_Task goal_
Omitting all pictures, print the lines of the listing from the one containing "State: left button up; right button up" through the final line, both ends included, with no other text.
● ● ●
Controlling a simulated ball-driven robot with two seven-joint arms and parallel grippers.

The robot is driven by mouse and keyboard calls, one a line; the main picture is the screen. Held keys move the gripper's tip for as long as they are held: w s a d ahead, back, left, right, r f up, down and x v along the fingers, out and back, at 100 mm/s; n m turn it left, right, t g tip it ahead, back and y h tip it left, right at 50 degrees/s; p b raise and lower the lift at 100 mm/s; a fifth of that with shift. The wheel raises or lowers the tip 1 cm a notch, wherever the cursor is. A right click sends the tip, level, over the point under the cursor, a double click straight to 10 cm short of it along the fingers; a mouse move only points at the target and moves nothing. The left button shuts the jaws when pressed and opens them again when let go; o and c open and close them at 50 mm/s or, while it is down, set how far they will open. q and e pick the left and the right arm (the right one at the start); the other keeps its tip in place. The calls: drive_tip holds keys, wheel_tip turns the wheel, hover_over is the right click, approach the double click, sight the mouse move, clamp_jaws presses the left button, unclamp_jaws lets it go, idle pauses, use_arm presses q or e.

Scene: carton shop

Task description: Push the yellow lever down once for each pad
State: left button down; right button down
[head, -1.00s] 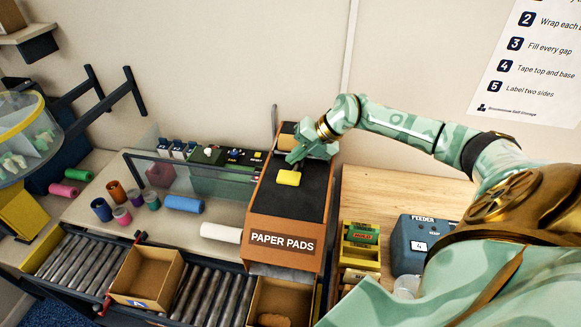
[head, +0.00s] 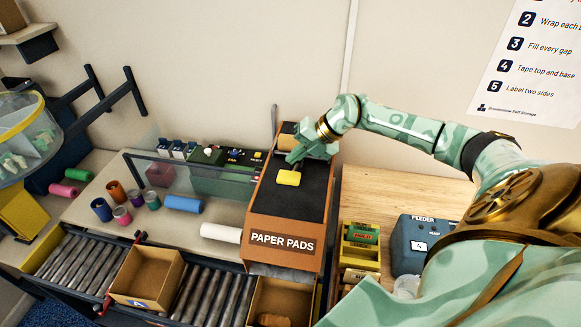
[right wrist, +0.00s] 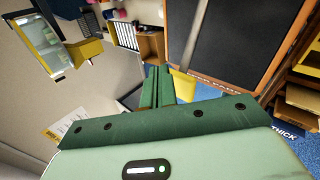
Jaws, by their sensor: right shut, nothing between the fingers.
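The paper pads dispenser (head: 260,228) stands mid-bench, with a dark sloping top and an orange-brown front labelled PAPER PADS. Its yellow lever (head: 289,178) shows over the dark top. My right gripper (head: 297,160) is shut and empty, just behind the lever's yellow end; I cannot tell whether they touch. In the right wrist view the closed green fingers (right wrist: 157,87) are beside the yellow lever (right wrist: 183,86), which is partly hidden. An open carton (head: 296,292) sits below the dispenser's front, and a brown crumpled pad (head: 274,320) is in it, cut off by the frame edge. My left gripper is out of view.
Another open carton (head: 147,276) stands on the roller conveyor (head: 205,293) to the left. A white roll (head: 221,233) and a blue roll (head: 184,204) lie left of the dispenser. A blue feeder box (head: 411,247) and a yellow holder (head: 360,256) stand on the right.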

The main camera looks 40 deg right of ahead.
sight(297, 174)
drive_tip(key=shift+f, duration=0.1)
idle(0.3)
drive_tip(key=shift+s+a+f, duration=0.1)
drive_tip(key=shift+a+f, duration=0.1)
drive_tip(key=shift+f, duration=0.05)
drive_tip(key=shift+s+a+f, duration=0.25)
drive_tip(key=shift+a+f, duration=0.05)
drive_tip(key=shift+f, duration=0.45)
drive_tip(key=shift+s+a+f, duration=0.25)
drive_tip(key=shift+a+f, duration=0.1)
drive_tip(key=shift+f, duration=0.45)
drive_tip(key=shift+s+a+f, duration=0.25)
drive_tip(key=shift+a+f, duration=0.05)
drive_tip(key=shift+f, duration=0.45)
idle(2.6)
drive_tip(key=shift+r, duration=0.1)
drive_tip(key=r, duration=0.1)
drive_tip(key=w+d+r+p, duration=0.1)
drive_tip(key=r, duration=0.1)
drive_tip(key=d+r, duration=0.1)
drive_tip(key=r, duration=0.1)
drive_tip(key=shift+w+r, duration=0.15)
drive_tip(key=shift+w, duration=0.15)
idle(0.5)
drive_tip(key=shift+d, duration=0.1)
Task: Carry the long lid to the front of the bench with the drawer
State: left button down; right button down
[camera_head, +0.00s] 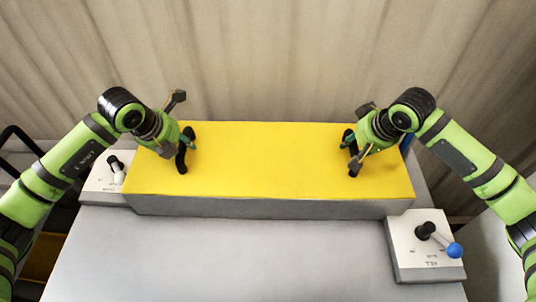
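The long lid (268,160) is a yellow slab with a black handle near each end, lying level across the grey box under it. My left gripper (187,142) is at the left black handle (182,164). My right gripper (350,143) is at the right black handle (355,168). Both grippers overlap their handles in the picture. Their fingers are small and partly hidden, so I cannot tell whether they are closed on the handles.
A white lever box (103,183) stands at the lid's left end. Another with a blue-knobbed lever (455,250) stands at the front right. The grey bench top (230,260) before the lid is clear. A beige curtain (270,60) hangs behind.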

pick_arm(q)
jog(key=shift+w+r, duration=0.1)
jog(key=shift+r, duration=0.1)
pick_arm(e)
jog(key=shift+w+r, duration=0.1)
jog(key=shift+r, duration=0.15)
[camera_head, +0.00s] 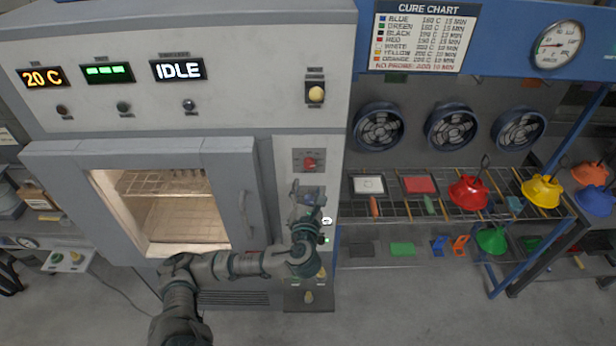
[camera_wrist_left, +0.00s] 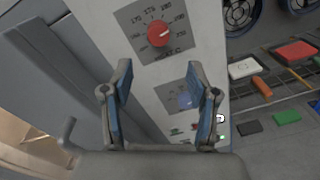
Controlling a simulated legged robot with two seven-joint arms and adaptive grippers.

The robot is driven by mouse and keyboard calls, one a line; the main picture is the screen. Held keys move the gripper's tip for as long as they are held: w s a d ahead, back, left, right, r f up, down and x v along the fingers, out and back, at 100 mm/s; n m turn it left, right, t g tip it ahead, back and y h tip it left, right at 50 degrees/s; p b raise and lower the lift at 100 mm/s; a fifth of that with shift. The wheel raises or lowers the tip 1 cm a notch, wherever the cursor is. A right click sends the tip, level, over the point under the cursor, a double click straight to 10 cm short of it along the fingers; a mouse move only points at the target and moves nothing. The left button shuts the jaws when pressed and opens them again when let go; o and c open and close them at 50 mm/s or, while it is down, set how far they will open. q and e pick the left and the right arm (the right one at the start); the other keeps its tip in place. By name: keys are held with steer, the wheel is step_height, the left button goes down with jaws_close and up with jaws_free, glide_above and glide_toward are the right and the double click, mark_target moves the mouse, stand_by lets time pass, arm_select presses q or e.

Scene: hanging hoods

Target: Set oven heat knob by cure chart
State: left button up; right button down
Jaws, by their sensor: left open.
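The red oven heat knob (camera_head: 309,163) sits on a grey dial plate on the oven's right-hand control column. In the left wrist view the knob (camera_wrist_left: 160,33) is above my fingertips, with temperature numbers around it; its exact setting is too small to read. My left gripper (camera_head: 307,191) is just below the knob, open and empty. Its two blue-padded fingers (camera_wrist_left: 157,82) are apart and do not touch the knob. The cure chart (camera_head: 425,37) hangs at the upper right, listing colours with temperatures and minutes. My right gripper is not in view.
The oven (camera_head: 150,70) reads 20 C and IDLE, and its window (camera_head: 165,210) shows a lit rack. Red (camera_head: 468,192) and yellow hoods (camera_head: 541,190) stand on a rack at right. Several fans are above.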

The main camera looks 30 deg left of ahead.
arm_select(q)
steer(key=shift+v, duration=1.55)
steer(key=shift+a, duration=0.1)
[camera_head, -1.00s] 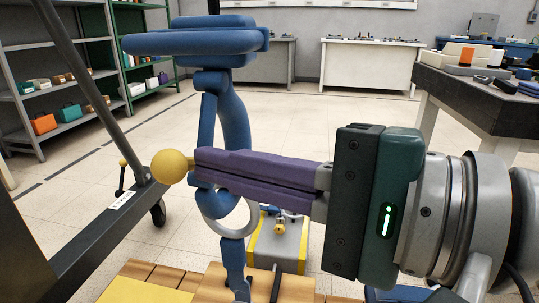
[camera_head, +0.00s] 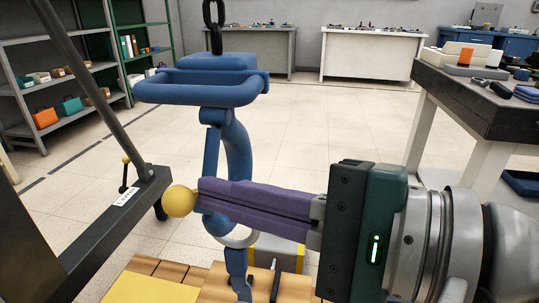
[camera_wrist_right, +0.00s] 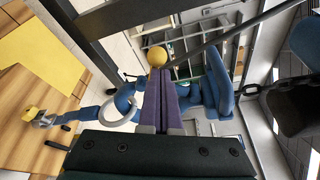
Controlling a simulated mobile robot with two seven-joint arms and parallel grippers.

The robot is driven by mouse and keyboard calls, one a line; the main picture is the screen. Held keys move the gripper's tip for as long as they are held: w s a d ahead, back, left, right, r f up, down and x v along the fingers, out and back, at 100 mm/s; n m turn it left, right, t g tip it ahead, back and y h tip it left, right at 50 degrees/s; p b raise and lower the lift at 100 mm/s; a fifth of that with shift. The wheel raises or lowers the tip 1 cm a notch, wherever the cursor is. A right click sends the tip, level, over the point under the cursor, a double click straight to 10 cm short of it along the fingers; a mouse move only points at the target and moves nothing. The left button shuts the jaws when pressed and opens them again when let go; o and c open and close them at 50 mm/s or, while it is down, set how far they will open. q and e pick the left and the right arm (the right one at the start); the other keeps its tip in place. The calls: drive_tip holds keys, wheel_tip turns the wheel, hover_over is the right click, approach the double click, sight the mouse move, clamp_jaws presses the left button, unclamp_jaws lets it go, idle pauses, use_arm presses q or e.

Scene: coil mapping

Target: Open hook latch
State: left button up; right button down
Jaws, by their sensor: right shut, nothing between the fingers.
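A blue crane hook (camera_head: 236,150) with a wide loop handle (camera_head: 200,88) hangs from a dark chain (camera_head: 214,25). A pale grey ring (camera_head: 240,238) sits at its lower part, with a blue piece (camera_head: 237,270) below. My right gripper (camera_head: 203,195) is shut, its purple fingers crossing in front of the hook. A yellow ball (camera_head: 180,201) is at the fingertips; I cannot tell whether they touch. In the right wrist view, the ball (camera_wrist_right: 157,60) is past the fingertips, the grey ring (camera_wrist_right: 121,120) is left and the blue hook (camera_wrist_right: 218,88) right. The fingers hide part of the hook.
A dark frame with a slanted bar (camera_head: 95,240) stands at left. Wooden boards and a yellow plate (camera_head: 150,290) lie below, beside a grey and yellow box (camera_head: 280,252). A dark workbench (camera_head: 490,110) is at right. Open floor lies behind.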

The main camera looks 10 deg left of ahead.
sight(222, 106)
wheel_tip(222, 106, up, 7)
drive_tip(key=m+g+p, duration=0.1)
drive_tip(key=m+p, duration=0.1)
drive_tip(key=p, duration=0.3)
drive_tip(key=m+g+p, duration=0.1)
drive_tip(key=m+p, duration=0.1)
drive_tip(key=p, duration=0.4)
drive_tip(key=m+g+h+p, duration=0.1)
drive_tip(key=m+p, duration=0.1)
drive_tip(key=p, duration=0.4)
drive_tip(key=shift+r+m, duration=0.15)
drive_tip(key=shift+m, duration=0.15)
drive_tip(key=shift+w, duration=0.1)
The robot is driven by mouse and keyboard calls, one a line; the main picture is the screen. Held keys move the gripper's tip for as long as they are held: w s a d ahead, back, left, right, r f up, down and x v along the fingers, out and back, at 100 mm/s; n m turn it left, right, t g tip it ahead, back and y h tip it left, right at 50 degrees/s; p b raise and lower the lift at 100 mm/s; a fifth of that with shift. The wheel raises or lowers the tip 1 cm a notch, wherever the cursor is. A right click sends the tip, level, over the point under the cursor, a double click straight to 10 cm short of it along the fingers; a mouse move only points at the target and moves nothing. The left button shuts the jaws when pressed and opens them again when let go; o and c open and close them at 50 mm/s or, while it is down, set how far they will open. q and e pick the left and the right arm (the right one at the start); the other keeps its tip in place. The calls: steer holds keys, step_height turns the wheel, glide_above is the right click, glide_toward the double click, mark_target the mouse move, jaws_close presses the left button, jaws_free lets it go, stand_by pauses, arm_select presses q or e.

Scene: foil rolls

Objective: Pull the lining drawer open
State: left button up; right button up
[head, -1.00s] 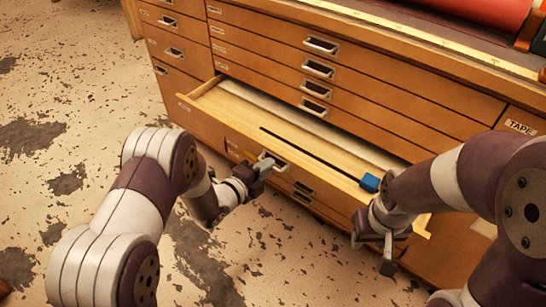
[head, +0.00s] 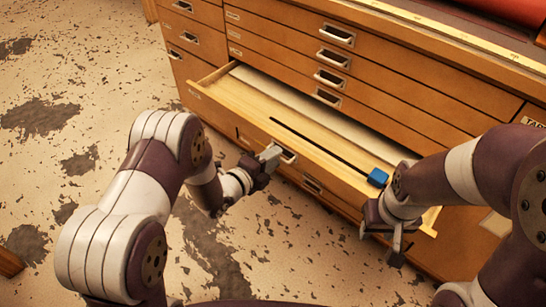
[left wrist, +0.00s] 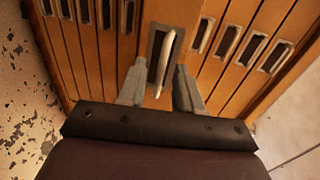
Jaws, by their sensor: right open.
● ● ●
_Solution_
State: left button up; right button up
[head, -1.00s] 
[head, +0.00s] 
[left wrist, +0.00s] 
Jaws, by their sensor: right open.

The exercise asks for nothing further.